-- start of Provided data --
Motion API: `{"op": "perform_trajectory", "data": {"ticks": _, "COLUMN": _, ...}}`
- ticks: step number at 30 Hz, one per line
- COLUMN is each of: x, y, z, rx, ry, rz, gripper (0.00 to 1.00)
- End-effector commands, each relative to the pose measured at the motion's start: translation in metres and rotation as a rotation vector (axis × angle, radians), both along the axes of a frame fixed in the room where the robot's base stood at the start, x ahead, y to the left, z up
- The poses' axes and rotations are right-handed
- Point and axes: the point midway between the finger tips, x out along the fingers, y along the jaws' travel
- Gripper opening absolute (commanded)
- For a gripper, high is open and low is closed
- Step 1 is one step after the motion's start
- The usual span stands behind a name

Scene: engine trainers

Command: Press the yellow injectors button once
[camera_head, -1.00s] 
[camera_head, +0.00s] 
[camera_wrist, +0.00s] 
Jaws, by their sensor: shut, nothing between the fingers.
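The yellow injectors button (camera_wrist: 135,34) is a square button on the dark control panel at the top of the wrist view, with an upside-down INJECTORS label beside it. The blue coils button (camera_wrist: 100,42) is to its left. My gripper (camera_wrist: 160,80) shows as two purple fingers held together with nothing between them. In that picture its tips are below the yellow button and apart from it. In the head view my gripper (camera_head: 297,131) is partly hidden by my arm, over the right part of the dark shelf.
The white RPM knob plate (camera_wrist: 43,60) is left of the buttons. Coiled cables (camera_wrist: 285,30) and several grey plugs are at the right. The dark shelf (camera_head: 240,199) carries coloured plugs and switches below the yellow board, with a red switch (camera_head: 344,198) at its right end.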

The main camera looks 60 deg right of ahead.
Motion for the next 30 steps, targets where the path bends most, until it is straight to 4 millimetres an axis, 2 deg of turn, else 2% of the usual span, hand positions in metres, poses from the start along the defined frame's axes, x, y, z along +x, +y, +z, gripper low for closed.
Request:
-- end of Provided data --
Stated goal:
Give the number of lines in the data that contain "metres", with no other words.

Result:
2